In my second blog post of 2016, I talked about how I realized there was untapped time during the day that I could use if I truly wanted to work more. I put an intention out there to use my time more wisely.
The thing about intentions is that when you mean them, they tend to work.
So here we are. I have some awesome new content marketing and copywriting clients. I am using more of my time to work.
There is just one very small problem . . . and I hate to even complain, seeing as how (1) we just paid our contractor the deposit to start construction on our addition and (2) many people in the world have serious and life-threatening problems like not having clean drinking water . . . but nonetheless, yes, there is a problem. It is non life-threatening. But no less real.
I am unbalanced.
My soul is slightly unhappy.
And if I’m being honest, I’m wondering if I made a mistake with those intentions.
What now?
When All Else Fails, Look to the Romantic Poets
This point where I am—feeling a little unsettled, overwhelmed, and just plain sick of working—this is a dangerous place to be. It’s exactly where a whole slew of personal improvement and work/life balance marketers WANT you to be. They count on you being here. Especially if you’re a woman. Then they get to tell you things like you’re just afraid of your own power. (I will never understand what that means.)

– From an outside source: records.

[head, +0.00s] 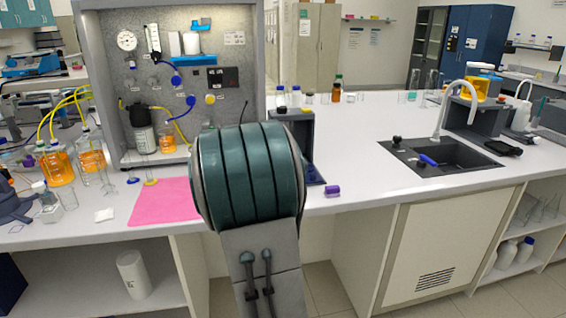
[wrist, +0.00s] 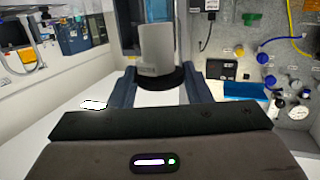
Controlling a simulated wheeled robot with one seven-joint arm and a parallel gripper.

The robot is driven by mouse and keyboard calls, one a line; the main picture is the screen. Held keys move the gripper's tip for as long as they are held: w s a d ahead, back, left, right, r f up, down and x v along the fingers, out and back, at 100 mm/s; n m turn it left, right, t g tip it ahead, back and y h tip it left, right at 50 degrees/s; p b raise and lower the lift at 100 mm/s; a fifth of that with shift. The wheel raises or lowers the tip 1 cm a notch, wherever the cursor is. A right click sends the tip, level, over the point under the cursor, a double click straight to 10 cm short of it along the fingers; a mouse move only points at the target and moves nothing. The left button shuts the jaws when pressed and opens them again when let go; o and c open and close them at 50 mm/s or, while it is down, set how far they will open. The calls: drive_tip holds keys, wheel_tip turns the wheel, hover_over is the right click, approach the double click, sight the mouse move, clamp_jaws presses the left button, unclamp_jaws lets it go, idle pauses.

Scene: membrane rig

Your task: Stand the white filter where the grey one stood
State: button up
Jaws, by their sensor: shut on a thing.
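My gripper (wrist: 163,85) is shut on a grey cylinder with a dark end, which looks like the grey filter (wrist: 155,48). It is held clear of the bench in the wrist view. In the head view my arm hides the gripper and what it holds. A white cylinder (head: 132,274), possibly the white filter, stands on the open shelf under the bench at left. I cannot tell what these are.
A pink mat (head: 160,202) lies on the bench in front of the rig. Orange-filled bottles (head: 58,168) and glassware stand to its left. A small purple object (head: 332,191) lies near the front edge. The sink (head: 440,157) is at right. The middle of the bench is mostly clear.

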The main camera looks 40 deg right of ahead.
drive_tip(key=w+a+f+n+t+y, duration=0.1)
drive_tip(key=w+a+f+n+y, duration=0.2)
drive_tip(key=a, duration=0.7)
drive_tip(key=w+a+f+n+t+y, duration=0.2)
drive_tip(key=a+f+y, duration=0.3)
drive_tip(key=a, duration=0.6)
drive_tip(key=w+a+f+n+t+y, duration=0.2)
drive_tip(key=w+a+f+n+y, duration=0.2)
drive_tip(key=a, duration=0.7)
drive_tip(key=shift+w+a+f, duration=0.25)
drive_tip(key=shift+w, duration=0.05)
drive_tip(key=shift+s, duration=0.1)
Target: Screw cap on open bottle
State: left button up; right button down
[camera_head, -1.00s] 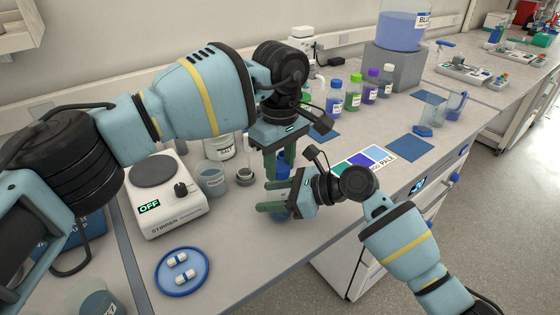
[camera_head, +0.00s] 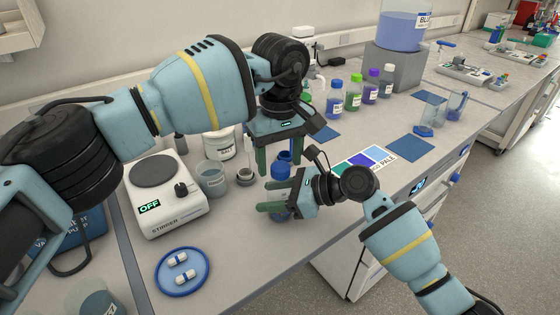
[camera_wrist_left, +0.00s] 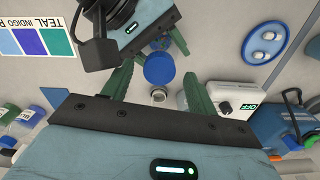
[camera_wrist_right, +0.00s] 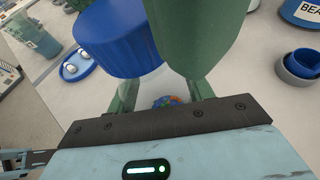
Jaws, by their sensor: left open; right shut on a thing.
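A blue ribbed cap (camera_head: 282,172) is on top of the bottle (camera_head: 279,212), which is mostly hidden by my right gripper. My right gripper (camera_head: 266,197) is shut on the bottle from the side, below the cap. My left gripper (camera_head: 280,160) points down from above and is open, with one finger on each side of the cap and gaps between. The cap also shows between the left fingers in the left wrist view (camera_wrist_left: 159,68) and up close in the right wrist view (camera_wrist_right: 118,40). I cannot tell how tightly it sits.
The stirrer (camera_head: 165,205), reading OFF, a beaker (camera_head: 212,180) and a small grey holder (camera_head: 245,176) stand to the left. A blue dish (camera_head: 160,283) with two white bars lies in front. Capped colour bottles (camera_head: 353,95) stand behind. Bench around the dish is clear.

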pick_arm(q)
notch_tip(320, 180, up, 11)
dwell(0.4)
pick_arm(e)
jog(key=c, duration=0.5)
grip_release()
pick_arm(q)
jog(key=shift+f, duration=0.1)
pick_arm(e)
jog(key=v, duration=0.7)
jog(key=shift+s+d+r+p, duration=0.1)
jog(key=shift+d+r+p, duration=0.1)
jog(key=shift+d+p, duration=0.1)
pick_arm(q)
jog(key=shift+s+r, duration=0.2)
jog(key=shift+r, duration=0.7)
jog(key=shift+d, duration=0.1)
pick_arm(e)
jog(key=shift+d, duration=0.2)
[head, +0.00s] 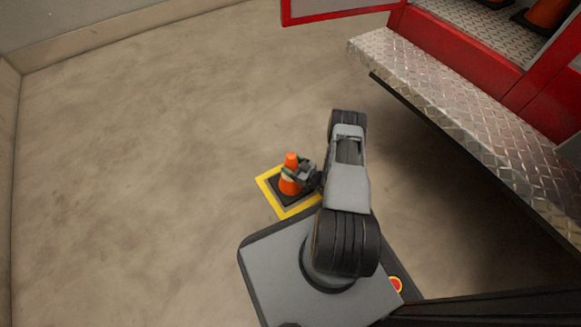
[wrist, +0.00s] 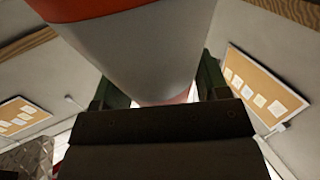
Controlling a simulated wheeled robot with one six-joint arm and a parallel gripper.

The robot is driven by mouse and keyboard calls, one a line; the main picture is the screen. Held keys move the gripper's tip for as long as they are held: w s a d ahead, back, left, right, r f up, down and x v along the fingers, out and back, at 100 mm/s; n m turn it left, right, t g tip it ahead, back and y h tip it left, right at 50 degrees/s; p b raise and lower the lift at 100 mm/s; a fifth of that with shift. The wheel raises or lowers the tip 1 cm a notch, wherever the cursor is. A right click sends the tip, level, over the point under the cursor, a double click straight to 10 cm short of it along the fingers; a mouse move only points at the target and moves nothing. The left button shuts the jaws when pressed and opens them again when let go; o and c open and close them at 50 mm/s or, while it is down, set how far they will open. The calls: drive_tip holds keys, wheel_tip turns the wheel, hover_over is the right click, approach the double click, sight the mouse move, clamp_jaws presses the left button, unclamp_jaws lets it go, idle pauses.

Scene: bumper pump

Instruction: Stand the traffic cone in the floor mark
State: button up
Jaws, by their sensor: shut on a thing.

Despite the plethora of books, webinars, and empowerment seminars, I contend that there is no real answer to the pendulum swing that goes along with being a human who lives in a first world country whose basic needs are all met and can focus fairly exclusively on self-improvement.
There is nothing to be done.
There are only seasons. Big seasons and little seasons. Seasons that last years, and seasons that last days. (Yes, that is my house pictured in winter and spring. Ah, seasons.)
I have been in a medium-sized season of work for the past several months. A season of mists and mellow fruitfulness, to borrow Keats’ famous lines from the poem “To Autumn.” He was meditating on the change of seasons, or—depending on which critics you read—death. But literary criticism aside, that phrase, “mellow fruitfulness”: I love it an unbelievable amount. It’s exactly what I’ve got to channel in my own season.
Maybe you need to channel it, too.
Or maybe you are in a season of new challenges, with days brimming over and you want nothing to do with mellowness. That’s cool, too. Ride that season hard, because it’s a gift.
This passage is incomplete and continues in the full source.